É possível, portanto, a revisão da legislação, mas esta deve ser feita com responsabilidade e cercada de quem possui a adequada formação, prevalecendo a técnica sobre a politicagem, afinal de contas, segundo dados da própria PRF, no período em que os radares ficaram proibidos de serem utilizados pela fiscalização, 288 pessoas morreram a mais, considerando o mesmo período de 2018. Tais mortes podem, em certa medida, estarem relacionadas à omissão do Estado brasileiro de não concluir com urgência o novo estudo sobre a fiscalização e a reimplementação de radares fixos nas rodovias federais.

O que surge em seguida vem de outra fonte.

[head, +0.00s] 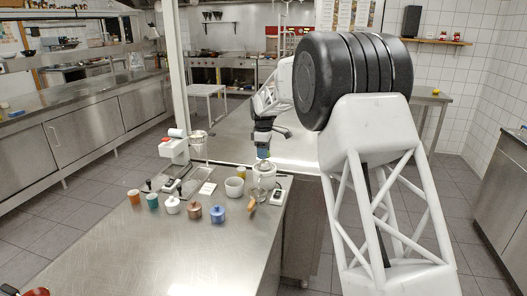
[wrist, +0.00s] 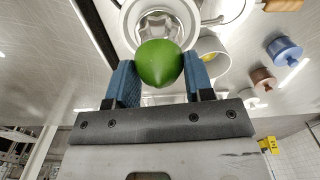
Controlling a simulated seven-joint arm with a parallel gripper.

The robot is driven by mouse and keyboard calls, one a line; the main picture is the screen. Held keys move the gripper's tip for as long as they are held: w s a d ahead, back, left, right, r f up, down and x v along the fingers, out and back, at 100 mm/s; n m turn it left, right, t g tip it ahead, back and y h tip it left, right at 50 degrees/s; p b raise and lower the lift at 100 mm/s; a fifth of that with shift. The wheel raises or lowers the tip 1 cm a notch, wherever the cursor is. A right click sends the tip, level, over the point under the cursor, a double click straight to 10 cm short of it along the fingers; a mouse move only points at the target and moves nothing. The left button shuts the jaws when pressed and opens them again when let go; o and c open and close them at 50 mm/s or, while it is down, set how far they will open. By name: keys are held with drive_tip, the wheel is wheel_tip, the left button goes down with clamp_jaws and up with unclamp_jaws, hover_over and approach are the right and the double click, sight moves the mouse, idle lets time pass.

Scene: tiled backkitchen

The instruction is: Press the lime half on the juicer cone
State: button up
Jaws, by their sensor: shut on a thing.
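My gripper (head: 263,153) points down over the juicer (head: 264,180) at the far right of the steel counter. In the wrist view, my gripper (wrist: 160,80) has its blue fingers shut on the sides of the green lime half (wrist: 158,64). The lime's rounded green skin shows; its cut face is hidden. The white juicer (wrist: 163,17) shows just beyond the lime, with a ridged metal inside. The lime covers part of it, and the cone tip is not clear to see. I cannot tell whether lime and cone touch. In the head view the lime is hidden or too small to make out.
Lidded blue (head: 218,215), brown (head: 195,212) and white (head: 172,206) pots line the counter. The front counter is clear.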

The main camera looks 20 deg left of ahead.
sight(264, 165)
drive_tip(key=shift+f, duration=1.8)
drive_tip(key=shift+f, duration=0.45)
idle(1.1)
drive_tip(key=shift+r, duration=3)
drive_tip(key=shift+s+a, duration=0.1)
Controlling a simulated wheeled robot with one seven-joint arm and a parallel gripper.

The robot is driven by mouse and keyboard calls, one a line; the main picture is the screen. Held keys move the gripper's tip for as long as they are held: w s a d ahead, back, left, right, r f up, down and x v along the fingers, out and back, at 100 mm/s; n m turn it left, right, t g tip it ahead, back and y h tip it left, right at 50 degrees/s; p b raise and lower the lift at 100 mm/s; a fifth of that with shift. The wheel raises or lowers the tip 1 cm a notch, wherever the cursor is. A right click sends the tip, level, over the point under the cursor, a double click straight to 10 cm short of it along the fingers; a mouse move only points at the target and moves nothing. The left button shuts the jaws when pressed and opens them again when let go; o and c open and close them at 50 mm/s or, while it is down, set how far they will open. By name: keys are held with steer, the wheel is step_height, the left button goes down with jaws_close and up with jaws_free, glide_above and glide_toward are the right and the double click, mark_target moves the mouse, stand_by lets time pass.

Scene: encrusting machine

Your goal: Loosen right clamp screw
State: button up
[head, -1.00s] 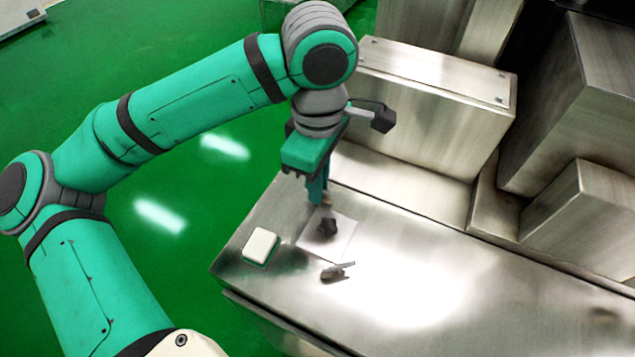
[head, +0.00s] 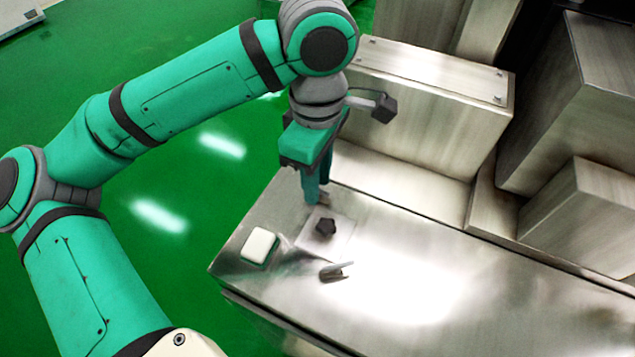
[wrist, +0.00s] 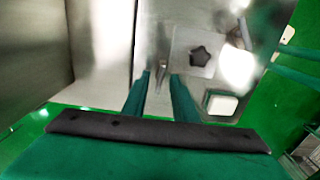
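My gripper (head: 318,202) points down at the back left part of the steel table. In the wrist view its two green fingers (wrist: 160,74) stand apart, with a small metal clamp screw (wrist: 161,66) showing between or just beyond the tips. Contact cannot be told; in the head view the fingers mostly hide this screw. A dark star-shaped knob (head: 326,227) sits on a pale square plate (head: 342,243) beside the gripper. A second metal clamp screw (head: 337,272) lies on the plate's opposite side, nearer the front; it also shows in the wrist view (wrist: 245,33).
A white box (head: 260,246) stands near the table's left edge. A large steel housing (head: 430,100) rises behind my gripper, with more steel blocks (head: 580,215) at right. The steel table (head: 480,290) is clear toward the right front.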

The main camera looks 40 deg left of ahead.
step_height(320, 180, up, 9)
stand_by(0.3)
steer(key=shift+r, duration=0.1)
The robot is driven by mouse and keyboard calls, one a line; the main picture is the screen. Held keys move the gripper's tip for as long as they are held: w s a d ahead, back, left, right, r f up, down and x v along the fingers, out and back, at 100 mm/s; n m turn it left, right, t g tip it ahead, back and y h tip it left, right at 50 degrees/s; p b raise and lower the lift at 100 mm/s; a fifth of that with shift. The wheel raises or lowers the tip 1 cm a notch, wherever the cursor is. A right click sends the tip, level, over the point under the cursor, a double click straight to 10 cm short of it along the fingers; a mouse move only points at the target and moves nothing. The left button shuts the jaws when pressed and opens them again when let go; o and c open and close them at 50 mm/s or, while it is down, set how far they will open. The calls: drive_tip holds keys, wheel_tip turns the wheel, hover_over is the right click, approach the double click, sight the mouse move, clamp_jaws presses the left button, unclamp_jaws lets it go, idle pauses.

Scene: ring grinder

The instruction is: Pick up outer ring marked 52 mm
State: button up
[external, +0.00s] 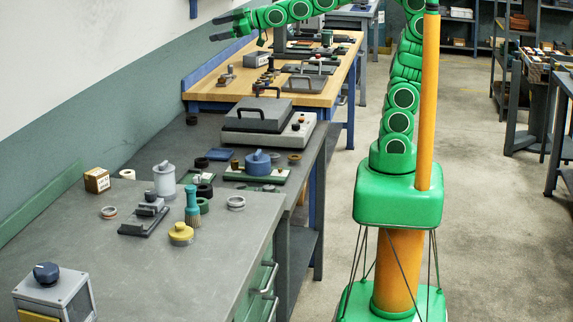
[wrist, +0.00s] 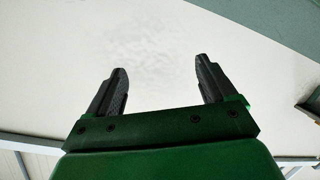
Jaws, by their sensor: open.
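Several rings lie on the benches, and no 52 mm marking is readable on any of them. A light grey ring (external: 236,203) lies near the right edge of the front grey bench (external: 110,262). A pale ring with a reddish inside (external: 109,212) lies on its left side. A dark ring (external: 201,163) and a brownish ring (external: 294,158) lie on the darker bench behind. My gripper (external: 215,29) is high up near the wall, far from these rings. In the wrist view my gripper (wrist: 160,65) is open and empty, its two black fingers spread before a pale surface.
A grey pot (external: 164,180), a teal-handled brush (external: 193,207), a yellow knobbed piece (external: 181,234) and a cardboard box (external: 97,180) stand on the front bench. A lidded grey machine (external: 258,116) stands behind. The wooden bench (external: 325,95) is farther back.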

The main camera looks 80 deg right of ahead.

Ademais, foram divulgadas que 6 capitais, incluindo Porto Alegre, alcançaram a meta de redução de pelo menos 50% do índice de vitimas fatais, promulgada pela ONU através da Década de Ação pela Segurança no Trânsito e nenhuma dessas cidades abriu mão da fiscalização, pelo contrário, são cidades que apostaram em políticas públicas e de segurança viária com maior organização e intensidade nesta década. Assim, ao lado da engenharia viária e educação, a fiscalização é o meio de frear o desejo humano da transgressão e, consequentemente, devolver as pessoas vivas e sadias para suas famílias. Não deixemos que o interesse individual de descumprir a norma sem ser penalizado subjugue a segurança viária e a vida de todos.